You will also see in the image above that it states: “Selected Display is not validated as G-SYNC Compatible.” This means Nvidia hasn’t specifically tested and validated the display, not that it won’t work. On our RTX 3090 the experience was very similar to what we described with FreeSync. A slight difference was the floor of operation, which was 55Hz (55fps) with the monitor set to 165Hz and slightly lower if set below that. An LFC-like frame to refresh multiplication technology was employed below that to keep tearing and stuttering from frame and refresh rate mismatches at bay. There was again a very slight momentary stuttering as the boundary was crossed, as we observed with our AMD GPU. And the associated overshoot level change to go with the sudden significant refresh rate change. Our suggestions regarding use of VSync also apply, but you’re using Nvidia Control Panel rather than AMD Radeon Software to control this. The setting is found in ‘Manage 3D settings’ under ‘Vertical sync’, where the final option (‘Fast’) is equivalent to AMD’s ‘Enhanced Sync’ setting. You’ll also notice ‘G-SYNC Compatible’ listed under ‘Monitor Technology’ in this section, as shown below. Make sure this is selected (it should be if you’ve set everything up correctly in ‘Set up G-SYNC’).

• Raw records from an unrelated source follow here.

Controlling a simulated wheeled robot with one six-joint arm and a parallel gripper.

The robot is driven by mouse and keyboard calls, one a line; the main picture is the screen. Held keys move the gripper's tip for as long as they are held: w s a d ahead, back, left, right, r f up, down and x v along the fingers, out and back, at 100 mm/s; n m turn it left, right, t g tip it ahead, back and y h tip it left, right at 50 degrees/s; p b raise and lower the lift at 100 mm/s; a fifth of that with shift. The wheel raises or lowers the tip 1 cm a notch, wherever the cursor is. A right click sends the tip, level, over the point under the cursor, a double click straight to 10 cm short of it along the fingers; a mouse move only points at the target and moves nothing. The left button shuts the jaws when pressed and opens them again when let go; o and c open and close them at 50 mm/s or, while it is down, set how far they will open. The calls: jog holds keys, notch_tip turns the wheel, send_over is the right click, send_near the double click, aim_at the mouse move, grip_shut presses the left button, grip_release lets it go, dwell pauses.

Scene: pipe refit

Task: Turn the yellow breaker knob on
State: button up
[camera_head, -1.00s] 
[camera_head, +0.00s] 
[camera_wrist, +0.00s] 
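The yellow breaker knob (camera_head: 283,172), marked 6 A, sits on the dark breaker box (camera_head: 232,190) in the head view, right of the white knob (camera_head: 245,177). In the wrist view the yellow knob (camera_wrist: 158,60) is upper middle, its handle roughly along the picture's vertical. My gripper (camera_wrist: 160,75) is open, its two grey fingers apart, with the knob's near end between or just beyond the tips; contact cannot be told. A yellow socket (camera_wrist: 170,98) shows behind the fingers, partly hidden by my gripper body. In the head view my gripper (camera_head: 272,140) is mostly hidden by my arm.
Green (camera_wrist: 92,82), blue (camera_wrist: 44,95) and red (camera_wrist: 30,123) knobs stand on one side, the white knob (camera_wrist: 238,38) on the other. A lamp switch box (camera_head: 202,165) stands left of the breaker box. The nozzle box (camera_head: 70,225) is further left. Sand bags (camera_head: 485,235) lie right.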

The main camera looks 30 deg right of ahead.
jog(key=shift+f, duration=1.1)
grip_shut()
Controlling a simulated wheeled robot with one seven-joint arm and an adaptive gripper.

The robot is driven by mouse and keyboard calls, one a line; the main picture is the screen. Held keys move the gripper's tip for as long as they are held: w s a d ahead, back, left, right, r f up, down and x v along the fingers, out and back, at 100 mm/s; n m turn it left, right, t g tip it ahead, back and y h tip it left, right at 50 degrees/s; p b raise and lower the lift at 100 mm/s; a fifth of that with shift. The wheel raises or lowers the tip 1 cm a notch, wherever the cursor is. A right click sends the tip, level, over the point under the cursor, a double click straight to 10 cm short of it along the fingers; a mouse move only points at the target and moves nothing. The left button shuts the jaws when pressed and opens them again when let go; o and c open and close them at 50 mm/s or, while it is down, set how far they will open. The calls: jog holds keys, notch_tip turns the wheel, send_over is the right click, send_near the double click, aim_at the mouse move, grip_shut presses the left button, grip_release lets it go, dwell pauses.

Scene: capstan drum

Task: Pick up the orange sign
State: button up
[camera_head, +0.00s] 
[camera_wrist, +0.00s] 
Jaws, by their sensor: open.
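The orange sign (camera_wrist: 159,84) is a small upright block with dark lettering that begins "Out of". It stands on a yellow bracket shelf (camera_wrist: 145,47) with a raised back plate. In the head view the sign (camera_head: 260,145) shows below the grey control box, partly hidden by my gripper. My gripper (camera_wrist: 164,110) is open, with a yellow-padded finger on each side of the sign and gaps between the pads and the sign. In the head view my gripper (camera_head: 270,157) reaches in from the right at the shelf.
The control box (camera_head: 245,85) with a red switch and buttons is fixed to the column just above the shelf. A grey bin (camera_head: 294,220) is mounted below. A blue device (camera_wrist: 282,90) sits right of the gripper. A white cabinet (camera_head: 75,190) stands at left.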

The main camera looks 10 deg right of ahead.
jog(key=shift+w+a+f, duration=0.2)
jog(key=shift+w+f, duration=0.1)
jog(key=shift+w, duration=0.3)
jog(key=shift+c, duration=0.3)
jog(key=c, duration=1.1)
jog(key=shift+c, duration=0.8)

Note again that you can activate the ‘Refresh Overlay’ setting in the ‘Picture’ section of the OSD. This displays the refresh rate of the display and therefore indicates the frame rate if that is within the VRR window (48 – 165Hz). This is a useful indication that the technology is active. And as with AMD FreeSync Premium, HDR can be used at the same time as ‘G-SYNC Compatible Mode’.

HDR (High Dynamic Range)

HDR (High Dynamic Range) on an ideal monitor includes the simultaneous display very deep dark shades and brilliant bright shades. A vast range of shades between these extremes should also be outputted, including vivid and highly saturated shades as well as much more muted ones. The monitor would ideally support per-pixel illumination (e.g. self-emissive displays such as OLED), or as an LCD provide a very large number of precisely controlled dimming zones. A solution such as FALD (Full Array Local Dimming) with a generous number of dimming zones, for example. Such solutions allow some areas of the screen to output at very high luminance levels whilst others remain very dim. Colour reproduction is also an important part of HDR, with the ultimate goal being support for a huge colour gamut, Rec. 2020. A more achievable near-term goal is support for at least 90% DCI-P3 (Digital Cinema Initiatives standard colour space) coverage. Finally, HDR makes use of at least 10-bit precision per colour channel, so its desirable that the monitor supports at least 10-bits per subpixel.

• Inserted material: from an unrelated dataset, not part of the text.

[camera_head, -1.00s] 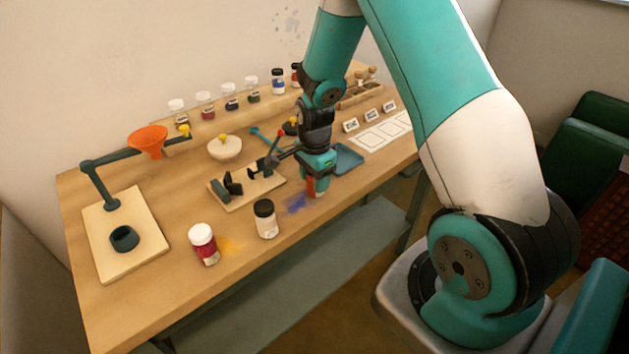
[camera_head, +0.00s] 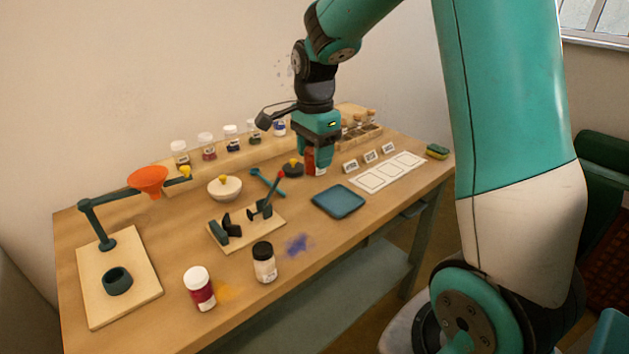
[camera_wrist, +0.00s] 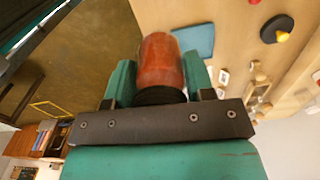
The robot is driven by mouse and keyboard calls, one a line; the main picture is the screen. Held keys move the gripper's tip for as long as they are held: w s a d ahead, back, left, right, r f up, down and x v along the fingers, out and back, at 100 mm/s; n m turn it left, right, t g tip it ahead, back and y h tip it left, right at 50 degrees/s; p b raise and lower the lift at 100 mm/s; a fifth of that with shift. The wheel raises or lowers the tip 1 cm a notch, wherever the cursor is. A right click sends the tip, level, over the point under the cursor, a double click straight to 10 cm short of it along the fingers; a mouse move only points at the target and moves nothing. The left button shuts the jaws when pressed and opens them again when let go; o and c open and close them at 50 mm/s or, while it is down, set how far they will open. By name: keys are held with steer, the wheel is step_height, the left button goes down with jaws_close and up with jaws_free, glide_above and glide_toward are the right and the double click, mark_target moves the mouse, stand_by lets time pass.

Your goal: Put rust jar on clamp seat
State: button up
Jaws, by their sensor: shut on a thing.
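My gripper (camera_head: 316,158) is shut on the rust jar (camera_head: 310,161), above the back part of the table. In the wrist view the reddish-brown jar (camera_wrist: 161,62) sits between the two fingers, its black lid towards the palm. In the head view the fingers partly cover it. The clamp stands on a pale board (camera_head: 262,235), left of and nearer than my gripper. It has dark upright jaws (camera_head: 231,221) and a lever with a red knob (camera_head: 281,174). No jar stands at the clamp.
A blue tray (camera_head: 338,201) lies right of the clamp. A white bowl (camera_head: 224,188) and a black lid-like disc with a yellow knob (camera_head: 293,170) are behind it. A black-lidded jar (camera_head: 264,263) and a white-lidded red jar (camera_head: 198,289) stand in front. Several jars line the back shelf.

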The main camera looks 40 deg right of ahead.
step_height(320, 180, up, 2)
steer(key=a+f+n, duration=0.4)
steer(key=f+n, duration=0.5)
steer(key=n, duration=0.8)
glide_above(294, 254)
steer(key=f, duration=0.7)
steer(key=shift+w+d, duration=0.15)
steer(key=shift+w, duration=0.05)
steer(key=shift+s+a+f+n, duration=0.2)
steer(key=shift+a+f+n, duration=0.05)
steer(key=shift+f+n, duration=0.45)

HDR10 is the most widely supported standard used in HDR games and movies and what is supported here. For most games and other full screen applications that support HDR, the Corsair XENEON automatically switches to its HDR operating mode if an HDR signal is provided. As of the latest Windows 10 update, relevant HDR settings in Windows are found in ‘Windows HD Color settings’ which can be accessed via ‘Display settings’ (right click the desktop). Most game titles will activate HDR correctly when the appropriate in-game setting is selected. A minority of game titles that support HDR will only run in HDR if the setting is active in Windows as well. Specifically, the toggle which says ‘Play HDR games and apps’. If you want to view HDR movies on a compatible web browser, for example, you’d also need to activate the ‘Stream HDR Video’ setting. These settings are shown below. Also note that there’s a slider that allows you to adjust the overall balance of SDR content if HDR is active in Windows. This is really just a digital brightness slider, so you lose contrast by adjusting it. The settings in the OSD are greatly restricted under HDR and although the image balance is better than some models when viewing SDR content under HDR, it’s still a bit off. So we’d recommend only activating HDR in Windows if you’re about to use an HDR application that specifically requires it.

To keep things simple, we’ll just focus on our two main test titles here; Battlefield V and Shadow of the Tomb Raider. We’ve tested both titles on a wide variety of monitors using HDR and know they’re a good test for HDR capability. With the experience described here very much dictated and limited by the screen itself. Although our testing here is focused on HDR PC gaming using DisplayPort, we made similar observations when viewing HDR video content on the Netflix app. There are some additional points to bear in mind if you wish to view such content. We also made observations using HDMI, which would be used when viewing HDR content on an HDR compatible games console for example, and things were very similar. Testing on both our Nvidia and AMD GPUs showed that the HDR implementation was similar in both cases, too. As is often the case under HDR, the settings available in the monitor are greatly restricted. You can’t change presets or adjust settings such as brightness, colour channels or gamma.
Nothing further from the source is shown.